* **Task prompt**
Up to and including the line with "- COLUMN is", write out the listing from its first line, minus the pictures.

■ ■ ■

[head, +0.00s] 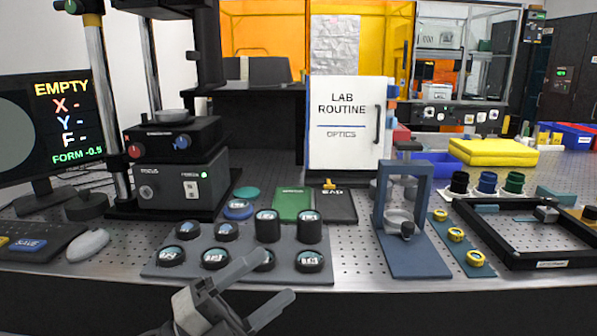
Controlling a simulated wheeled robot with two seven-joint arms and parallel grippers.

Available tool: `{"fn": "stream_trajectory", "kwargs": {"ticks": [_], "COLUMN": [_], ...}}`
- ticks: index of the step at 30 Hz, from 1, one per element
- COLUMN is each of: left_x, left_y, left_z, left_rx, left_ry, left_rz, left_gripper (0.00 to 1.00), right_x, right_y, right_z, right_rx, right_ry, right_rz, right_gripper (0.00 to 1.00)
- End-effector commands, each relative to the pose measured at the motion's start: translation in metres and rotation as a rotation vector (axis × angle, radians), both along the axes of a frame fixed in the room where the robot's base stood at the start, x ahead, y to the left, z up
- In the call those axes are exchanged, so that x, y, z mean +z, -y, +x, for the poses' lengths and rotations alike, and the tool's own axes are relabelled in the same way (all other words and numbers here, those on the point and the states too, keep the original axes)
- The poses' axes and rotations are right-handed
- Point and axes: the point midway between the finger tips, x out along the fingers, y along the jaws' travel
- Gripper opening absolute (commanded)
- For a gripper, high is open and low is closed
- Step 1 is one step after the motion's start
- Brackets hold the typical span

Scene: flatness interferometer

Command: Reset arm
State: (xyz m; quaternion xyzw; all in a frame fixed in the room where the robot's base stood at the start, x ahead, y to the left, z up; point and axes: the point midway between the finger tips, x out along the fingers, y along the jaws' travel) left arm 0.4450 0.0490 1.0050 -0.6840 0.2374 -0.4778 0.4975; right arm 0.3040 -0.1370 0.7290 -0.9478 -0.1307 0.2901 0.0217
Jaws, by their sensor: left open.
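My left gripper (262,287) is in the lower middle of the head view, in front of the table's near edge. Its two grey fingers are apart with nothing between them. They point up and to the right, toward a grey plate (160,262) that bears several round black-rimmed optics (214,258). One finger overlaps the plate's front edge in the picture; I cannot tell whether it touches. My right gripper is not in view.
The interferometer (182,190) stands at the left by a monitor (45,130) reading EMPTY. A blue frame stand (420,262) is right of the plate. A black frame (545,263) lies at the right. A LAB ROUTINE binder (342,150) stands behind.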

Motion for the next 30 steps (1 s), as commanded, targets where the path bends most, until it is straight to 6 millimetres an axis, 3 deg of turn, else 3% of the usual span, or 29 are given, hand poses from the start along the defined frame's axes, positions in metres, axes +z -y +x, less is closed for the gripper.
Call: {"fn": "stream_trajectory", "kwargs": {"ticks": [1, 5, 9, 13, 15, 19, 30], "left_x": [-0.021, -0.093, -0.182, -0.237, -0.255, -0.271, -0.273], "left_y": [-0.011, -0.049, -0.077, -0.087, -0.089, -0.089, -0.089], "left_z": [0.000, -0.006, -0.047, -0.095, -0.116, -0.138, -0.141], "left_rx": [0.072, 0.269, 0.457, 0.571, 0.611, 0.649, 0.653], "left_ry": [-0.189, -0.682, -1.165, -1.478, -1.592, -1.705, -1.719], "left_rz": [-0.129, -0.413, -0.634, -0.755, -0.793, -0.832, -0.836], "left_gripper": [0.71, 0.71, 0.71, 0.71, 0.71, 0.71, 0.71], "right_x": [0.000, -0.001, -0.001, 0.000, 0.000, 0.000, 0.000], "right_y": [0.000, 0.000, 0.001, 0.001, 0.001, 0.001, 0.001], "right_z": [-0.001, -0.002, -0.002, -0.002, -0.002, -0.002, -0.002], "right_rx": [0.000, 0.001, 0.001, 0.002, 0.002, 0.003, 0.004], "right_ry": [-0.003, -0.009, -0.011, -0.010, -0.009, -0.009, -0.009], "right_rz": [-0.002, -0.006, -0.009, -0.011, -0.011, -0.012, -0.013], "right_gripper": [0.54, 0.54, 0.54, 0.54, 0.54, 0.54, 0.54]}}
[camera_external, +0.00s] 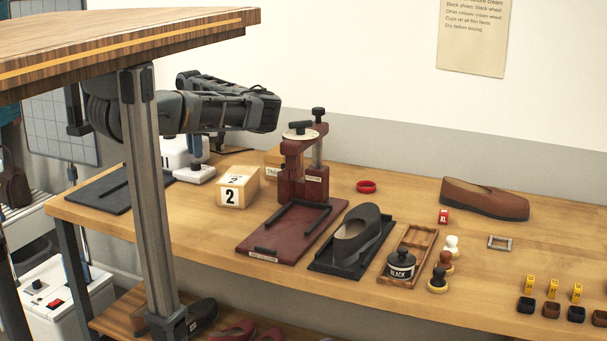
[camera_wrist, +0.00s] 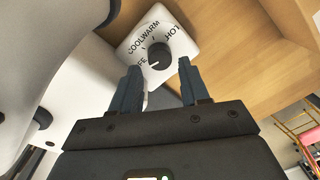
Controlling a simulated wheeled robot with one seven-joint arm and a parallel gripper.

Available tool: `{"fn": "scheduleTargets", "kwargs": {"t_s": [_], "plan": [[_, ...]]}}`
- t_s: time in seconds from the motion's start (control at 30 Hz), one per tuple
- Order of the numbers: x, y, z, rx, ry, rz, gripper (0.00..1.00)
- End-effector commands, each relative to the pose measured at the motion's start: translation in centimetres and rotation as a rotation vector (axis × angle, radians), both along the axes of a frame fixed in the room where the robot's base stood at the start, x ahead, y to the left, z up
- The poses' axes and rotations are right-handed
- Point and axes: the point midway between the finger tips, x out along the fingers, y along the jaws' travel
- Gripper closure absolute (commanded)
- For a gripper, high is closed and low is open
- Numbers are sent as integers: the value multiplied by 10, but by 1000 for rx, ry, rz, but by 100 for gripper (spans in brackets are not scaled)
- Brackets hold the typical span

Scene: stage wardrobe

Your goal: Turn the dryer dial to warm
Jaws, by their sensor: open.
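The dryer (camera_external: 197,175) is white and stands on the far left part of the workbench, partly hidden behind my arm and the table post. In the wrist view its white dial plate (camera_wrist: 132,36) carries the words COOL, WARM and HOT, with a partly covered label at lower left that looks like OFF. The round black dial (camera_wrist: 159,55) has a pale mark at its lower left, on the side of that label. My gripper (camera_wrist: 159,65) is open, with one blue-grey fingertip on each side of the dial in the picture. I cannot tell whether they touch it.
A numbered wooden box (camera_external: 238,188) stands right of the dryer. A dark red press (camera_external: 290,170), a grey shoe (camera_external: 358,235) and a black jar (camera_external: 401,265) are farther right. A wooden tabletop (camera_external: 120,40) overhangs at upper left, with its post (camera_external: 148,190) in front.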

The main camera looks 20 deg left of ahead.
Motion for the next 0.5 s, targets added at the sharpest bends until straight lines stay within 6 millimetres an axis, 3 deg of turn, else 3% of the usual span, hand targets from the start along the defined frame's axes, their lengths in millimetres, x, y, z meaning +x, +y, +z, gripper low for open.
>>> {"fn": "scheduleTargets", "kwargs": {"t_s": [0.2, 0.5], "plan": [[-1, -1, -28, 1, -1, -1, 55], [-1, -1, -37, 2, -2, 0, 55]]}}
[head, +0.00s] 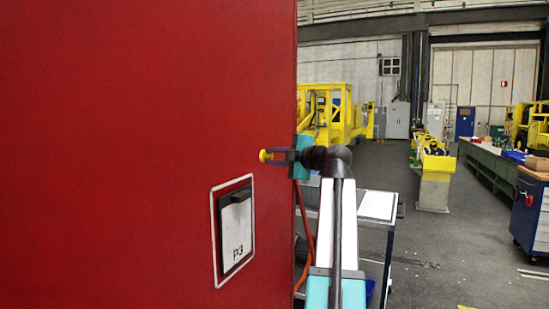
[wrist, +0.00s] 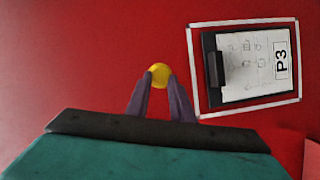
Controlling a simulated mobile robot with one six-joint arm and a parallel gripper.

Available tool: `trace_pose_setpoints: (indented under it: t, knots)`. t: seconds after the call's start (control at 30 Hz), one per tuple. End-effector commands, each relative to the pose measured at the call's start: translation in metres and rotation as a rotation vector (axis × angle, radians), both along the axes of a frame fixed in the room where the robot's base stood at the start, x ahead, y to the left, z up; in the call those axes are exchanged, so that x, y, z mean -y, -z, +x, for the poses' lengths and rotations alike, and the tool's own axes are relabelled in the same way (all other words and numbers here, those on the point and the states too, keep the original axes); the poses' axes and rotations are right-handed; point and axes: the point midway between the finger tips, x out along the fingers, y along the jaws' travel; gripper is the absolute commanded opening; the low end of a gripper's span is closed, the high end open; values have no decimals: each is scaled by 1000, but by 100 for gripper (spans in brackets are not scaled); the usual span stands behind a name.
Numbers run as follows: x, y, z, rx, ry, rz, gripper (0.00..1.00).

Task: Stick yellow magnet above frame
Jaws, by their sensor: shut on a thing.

■ ■ ■

* **Written answer**
[head, +0.00s] 
Controlling a simulated wheeled robot with two seven-joint arms and parallel grippers.

Available tool: `{"fn": "stream_trajectory", "kwargs": {"ticks": [_], "COLUMN": [_], ...}}`
- ticks: index of the step at 30 Hz, from 1, one per element
- COLUMN is each of: left_x, left_y, left_z, left_rx, left_ry, left_rz, left_gripper (0.00 to 1.00), right_x, right_y, right_z, right_rx, right_ry, right_rz, right_gripper (0.00 to 1.00)

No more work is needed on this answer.